Statistical Guarantees for Offline Domain Randomization
Arnaud Fickinger, Abderrahim Bendahi, Stuart Russell
TL;DR
This paper addresses how to use offline real-world data to guide domain randomization for robust sim-to-real transfer in RL. It casts Offline Domain Randomization (ODR) as maximum-likelihood estimation over a parametric simulator family and proves weak consistency (convergence in probability) of the ODR estimator under mild regularity, positivity, and identifiability assumptions, upgrading to strong consistency (almost sure convergence) when a uniform Lipschitz condition holds. The authors discuss practicality, relaxations (e.g., stationarity/ergodicity, tail-based positivity), and provide a model-agnostic notion of informativeness, showing that data-informed ODR concentrates the learned distribution near the true dynamics. Collectively, these results place ODR on a principled footing, clarifying when offline data can safely guide the randomization distribution for downstream offline RL and improving data efficiency in sim-to-real pipelines.
Abstract
Reinforcement-learning (RL) agents often struggle when deployed from simulation to the real-world. A dominant strategy for reducing the sim-to-real gap is domain randomization (DR) which trains the policy across many simulators produced by sampling dynamics parameters, but standard DR ignores offline data already available from the real system.

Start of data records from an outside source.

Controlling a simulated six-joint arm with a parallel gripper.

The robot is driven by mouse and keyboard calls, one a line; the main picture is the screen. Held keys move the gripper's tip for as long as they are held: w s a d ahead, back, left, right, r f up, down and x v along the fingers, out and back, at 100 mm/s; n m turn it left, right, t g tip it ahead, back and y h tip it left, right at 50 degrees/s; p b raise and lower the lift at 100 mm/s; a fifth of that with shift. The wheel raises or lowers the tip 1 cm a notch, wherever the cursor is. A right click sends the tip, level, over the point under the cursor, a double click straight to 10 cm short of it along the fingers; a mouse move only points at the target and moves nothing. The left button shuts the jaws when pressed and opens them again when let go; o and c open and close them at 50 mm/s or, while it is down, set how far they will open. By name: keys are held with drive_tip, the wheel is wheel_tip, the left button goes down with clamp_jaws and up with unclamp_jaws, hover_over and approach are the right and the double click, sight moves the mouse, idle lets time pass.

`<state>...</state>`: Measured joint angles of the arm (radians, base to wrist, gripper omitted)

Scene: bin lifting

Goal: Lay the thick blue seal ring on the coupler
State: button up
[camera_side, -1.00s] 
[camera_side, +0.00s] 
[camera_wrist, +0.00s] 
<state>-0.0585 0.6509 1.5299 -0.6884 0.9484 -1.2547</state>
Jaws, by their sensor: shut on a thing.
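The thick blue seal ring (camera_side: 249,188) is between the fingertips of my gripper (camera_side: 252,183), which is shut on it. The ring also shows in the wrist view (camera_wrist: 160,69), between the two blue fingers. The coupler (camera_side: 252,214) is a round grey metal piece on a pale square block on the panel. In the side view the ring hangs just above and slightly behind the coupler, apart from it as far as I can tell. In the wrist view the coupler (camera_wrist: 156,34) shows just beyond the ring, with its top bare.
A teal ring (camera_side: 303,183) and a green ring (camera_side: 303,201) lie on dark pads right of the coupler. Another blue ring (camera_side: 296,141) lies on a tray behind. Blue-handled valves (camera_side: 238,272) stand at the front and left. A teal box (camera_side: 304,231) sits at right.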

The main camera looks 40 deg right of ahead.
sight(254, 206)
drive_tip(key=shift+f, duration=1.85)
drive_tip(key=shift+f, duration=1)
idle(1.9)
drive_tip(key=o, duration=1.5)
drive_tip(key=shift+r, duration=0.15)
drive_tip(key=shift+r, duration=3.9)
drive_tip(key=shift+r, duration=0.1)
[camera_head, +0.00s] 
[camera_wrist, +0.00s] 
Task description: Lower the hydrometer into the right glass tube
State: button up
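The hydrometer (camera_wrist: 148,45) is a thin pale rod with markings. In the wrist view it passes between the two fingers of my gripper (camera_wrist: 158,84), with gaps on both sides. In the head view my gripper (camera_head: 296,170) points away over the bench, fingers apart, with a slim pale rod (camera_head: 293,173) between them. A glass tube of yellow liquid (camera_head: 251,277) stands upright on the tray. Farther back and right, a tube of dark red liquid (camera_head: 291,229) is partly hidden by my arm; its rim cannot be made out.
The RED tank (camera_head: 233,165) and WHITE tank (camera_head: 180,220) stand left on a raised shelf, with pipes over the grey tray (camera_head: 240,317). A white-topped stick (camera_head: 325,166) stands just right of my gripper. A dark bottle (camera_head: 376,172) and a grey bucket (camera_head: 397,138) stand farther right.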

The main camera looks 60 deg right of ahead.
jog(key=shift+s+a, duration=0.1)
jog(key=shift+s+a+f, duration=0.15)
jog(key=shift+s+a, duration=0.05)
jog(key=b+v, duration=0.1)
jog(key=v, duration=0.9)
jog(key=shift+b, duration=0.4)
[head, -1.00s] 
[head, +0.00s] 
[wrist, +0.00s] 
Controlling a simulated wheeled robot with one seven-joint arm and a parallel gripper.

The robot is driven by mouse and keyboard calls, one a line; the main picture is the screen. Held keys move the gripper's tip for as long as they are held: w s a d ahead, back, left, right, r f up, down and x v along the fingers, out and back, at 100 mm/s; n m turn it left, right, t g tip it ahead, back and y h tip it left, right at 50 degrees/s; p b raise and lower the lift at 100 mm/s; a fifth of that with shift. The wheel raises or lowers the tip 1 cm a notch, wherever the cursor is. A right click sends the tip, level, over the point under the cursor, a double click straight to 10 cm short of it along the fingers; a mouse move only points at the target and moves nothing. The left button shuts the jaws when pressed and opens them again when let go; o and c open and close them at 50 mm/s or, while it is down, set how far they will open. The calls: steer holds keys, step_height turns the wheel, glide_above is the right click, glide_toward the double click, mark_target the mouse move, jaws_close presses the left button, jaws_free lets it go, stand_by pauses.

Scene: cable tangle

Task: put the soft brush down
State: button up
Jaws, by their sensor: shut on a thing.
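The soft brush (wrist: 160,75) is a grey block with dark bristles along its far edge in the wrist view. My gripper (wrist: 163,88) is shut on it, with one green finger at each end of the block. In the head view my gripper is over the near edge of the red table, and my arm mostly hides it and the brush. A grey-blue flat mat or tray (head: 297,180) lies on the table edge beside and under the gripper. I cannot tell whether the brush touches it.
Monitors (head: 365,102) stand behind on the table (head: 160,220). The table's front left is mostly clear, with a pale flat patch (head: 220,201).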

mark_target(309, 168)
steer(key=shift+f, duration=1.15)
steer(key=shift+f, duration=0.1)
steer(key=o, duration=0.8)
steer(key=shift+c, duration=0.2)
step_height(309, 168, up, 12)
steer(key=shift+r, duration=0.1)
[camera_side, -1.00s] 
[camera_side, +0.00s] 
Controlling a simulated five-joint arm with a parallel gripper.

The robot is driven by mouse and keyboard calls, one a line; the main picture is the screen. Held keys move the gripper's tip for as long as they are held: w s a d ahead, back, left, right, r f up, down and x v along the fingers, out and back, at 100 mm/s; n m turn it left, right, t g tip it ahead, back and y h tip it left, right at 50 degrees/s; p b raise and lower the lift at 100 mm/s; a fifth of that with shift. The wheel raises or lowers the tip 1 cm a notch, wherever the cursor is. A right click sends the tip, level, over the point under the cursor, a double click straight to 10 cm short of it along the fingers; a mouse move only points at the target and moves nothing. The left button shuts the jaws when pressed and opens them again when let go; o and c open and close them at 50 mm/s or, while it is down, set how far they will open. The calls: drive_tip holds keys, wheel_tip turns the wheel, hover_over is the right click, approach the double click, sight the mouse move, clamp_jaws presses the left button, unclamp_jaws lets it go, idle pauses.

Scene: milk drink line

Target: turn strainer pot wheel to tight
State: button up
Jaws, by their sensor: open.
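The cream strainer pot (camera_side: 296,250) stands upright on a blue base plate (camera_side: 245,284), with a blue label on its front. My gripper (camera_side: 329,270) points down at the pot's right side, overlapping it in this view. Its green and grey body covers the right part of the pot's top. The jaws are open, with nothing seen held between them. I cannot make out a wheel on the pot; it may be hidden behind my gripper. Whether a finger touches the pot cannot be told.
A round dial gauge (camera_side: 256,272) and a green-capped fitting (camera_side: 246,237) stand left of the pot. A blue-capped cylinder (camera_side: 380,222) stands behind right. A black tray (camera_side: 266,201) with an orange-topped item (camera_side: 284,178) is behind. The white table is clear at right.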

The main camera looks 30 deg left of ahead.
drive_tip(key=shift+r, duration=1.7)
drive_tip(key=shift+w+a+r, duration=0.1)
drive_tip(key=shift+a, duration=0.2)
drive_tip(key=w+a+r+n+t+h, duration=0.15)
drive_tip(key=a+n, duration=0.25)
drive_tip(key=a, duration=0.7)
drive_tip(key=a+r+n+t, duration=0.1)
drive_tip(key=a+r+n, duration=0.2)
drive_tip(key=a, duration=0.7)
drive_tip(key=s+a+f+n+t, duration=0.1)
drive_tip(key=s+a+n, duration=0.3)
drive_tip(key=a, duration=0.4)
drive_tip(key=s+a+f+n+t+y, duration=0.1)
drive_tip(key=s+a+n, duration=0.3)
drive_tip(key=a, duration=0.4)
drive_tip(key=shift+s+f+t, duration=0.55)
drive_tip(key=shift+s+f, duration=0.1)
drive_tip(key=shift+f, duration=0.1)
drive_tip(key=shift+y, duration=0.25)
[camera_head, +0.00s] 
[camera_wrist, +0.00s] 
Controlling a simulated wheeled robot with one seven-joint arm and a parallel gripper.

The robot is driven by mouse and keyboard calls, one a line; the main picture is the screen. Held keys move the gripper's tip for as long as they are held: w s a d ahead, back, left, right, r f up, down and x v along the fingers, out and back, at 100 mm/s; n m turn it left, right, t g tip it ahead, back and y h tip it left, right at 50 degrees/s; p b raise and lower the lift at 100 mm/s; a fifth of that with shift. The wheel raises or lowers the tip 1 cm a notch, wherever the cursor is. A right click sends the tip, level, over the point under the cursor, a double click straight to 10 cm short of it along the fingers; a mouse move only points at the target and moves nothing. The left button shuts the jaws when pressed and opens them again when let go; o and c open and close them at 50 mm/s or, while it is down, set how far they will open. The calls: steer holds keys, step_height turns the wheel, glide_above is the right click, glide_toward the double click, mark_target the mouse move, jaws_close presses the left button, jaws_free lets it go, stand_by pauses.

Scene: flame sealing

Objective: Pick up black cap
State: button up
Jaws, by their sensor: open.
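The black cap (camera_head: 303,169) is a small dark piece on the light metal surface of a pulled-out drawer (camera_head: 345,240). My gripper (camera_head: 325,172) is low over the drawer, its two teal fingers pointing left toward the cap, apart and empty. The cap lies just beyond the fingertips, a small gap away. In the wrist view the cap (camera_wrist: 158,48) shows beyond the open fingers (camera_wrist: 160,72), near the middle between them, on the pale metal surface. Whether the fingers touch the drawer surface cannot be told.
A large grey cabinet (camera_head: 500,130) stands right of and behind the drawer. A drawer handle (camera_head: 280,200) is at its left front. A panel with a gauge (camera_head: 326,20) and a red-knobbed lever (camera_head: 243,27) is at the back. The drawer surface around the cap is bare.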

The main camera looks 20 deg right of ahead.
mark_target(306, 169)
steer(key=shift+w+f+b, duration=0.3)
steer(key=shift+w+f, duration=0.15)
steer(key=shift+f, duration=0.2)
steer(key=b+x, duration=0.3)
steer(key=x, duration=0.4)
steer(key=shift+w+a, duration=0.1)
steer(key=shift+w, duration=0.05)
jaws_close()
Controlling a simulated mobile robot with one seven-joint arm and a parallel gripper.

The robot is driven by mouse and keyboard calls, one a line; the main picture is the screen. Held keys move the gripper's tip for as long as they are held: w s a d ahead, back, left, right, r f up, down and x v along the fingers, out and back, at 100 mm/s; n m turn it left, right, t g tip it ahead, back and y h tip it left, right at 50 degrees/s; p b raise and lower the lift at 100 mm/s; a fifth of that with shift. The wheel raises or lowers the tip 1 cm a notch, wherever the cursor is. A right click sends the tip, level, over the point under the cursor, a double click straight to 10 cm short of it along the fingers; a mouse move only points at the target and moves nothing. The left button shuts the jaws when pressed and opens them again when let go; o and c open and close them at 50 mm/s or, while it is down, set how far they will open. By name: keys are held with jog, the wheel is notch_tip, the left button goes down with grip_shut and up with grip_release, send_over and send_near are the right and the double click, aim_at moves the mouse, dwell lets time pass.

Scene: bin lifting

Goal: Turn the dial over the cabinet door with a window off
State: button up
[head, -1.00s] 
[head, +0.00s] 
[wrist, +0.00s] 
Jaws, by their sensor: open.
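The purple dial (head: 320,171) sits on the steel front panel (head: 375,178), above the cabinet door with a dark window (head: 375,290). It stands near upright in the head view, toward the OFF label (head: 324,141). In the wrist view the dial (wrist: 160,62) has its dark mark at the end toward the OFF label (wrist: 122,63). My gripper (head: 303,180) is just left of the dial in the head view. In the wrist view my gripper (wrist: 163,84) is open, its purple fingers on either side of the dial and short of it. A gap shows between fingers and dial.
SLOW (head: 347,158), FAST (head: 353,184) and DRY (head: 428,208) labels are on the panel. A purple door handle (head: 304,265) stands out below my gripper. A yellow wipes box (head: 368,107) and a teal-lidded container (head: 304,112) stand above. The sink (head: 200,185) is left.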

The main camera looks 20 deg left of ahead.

We study offline domain randomization (ODR), which first fits a distribution over simulator parameters to an offline dataset. While a growing body of empirical work reports substantial gains with algorithms such as DROPO, the theoretical foundations of ODR remain largely unexplored. In this work, we cast ODR as a maximum-likelihood estimation over a parametric simulator family and provide statistical guarantees: under mild regularity and identifiability conditions, the estimator is weakly consistent (it converges in probability to the true dynamics as data grows), and it becomes strongly consistent (i.e., it converges almost surely to the true dynamics) when an additional uniform Lipschitz continuity assumption holds. We examine the practicality of these assumptions and outline relaxations that justify ODR's applicability across a broader range of settings. Taken together, our results place ODR on a principled footing and clarify when offline data can soundly guide the choice of a randomization distribution for downstream offline RL.